Quando deixou a magistratura para ser ministro de Jair Bolsonaro, ele estava com 56 procedimentos administrativos abertos, que poderiam ou não virar processos disciplinares. Enquanto isso, no STF, o ministro Dias Toffoli, que vem fazendo críticas pesadas à Lava-Jato, tem em seu gabinete a relatoria de um inquérito que investiga Moro por supostas falcatruas no acordo de colaboração premiada feito por Tony Garcia em 2004. O delator diz que foi obrigado pelo então juiz a espionar membros do Judiciário e pessoas de fora do seu processo, em nome dos benefícios prometidos no acordo.
A situação é mesmo muito adversa para quem já teve poder para colocar Lula atrás das grades e foi citado em 2016 pela Times como uma das 100 pessoas mais importantes do mundo. Os tempos de glória da Lava-Jato ficaram manchados para sempre com as revelações a respeito dos bastidores da operação.

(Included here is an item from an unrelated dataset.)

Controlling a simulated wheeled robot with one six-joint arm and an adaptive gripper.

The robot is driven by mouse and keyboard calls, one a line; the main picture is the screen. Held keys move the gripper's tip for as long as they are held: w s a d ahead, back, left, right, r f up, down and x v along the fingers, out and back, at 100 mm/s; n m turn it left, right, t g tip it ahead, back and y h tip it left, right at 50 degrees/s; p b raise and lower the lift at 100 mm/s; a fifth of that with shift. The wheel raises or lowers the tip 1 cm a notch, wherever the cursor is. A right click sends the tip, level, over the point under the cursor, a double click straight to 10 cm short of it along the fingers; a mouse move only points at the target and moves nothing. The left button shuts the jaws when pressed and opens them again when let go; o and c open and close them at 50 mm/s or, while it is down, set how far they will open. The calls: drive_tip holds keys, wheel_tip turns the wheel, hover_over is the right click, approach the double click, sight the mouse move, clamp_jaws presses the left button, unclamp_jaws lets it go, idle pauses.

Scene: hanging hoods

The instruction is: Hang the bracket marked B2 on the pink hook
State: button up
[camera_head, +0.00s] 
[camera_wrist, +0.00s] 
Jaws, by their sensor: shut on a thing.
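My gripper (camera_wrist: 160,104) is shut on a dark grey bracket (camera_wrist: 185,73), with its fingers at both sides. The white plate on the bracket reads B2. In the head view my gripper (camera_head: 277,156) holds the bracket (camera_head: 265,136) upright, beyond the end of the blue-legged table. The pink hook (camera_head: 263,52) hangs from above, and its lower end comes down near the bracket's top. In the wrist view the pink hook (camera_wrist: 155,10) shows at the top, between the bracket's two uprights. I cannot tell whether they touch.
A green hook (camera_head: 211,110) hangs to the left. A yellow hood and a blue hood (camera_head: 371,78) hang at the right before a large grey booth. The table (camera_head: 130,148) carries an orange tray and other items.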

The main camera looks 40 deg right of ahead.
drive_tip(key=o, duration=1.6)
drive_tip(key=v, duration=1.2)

Na sequência, o STF passou a revisar as principais decisões da 13ª Vara. Apesar disso, ainda contando com um saldo razoável de popularidade, o ex-juiz implacável com políticos resolveu abraçar de vez a política. Até aqui, no entanto, o desempenho é tímido. No primeiro ano de Senado, nenhum dos oito projetos que apresentou foi à frente.
Moro é fã declarado da operação italiana Mãos Limpas, que prendeu nos anos 90 políticos e empresários. Protagonista da força-tarefa do país europeu, o ex-promotor italiano Antonio Di Pietro caiu em desgraça depois de algum tempo. Com muitos processos nas costas ocasionados pela sua condução duvidosa da operação, ele acreditou que teria mais voz se trocasse de lado do balcão. No mundo da política, Di Pietro foi ministro do Trabalho do sucessor de Berlusconi durante seis meses, fundou um partido, foi eleito senador e depois deputado, mas perdeu a expressividade até cair na irrelevância. Moro luta agora para não repetir a mesma trajetória de ascensão e queda.